= Information supplied =
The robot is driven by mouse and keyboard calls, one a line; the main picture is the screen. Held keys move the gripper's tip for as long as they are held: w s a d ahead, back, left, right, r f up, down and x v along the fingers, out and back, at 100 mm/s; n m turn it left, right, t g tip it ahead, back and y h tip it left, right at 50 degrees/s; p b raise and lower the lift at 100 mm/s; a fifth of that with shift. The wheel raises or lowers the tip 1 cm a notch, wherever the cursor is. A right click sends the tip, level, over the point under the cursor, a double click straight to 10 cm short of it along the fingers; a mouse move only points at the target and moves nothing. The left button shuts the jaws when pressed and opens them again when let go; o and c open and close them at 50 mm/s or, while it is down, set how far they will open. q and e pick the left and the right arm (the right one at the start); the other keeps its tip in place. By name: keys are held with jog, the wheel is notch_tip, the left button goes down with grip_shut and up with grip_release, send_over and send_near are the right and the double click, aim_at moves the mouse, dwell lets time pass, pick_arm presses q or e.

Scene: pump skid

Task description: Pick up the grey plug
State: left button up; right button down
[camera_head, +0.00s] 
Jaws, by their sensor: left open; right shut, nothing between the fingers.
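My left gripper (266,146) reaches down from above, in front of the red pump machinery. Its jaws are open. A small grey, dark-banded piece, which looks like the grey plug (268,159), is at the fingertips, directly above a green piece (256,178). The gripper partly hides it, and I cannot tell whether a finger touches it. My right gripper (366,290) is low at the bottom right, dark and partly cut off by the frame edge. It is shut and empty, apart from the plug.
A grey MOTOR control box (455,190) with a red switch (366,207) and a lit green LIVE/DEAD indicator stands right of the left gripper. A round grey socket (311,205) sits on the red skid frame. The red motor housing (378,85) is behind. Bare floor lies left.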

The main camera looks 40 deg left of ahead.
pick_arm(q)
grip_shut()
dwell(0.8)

= Direction =
All of the data must be returned exactly.

= Solution below =
The robot is driven by mouse and keyboard calls, one a line; the main picture is the screen. Held keys move the gripper's tip for as long as they are held: w s a d ahead, back, left, right, r f up, down and x v along the fingers, out and back, at 100 mm/s; n m turn it left, right, t g tip it ahead, back and y h tip it left, right at 50 degrees/s; p b raise and lower the lift at 100 mm/s; a fifth of that with shift. The wheel raises or lowers the tip 1 cm a notch, wherever the cursor is. A right click sends the tip, level, over the point under the cursor, a double click straight to 10 cm short of it along the fingers; a mouse move only points at the target and moves nothing. The left button shuts the jaws when pressed and opens them again when let go; o and c open and close them at 50 mm/s or, while it is down, set how far they will open. q and e pick the left and the right arm (the right one at the start); the other keeps its tip in place. By name: keys are held with jog, the wheel is notch_tip, the left button goes down with grip_shut and up with grip_release, send_over and send_near are the right and the double click, aim_at moves the mouse, dwell lets time pass, pick_arm presses q or e.

Scene: pump skid

Task description: Pick up the grey plug
State: left button up; right button down
[camera_head, +0.00s] 
Jaws, by their sensor: left open; right shut, nothing between the fingers.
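My left gripper (266,146) reaches down from above, in front of the red pump machinery. Its jaws are open. A small grey, dark-banded piece, which looks like the grey plug (268,159), is at the fingertips, directly above a green piece (256,178). The gripper partly hides it, and I cannot tell whether a finger touches it. My right gripper (366,290) is low at the bottom right, dark and partly cut off by the frame edge. It is shut and empty, apart from the plug.
A grey MOTOR control box (455,190) with a red switch (366,207) and a lit green LIVE/DEAD indicator stands right of the left gripper. A round grey socket (311,205) sits on the red skid frame. The red motor housing (378,85) is behind. Bare floor lies left.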

The main camera looks 40 deg left of ahead.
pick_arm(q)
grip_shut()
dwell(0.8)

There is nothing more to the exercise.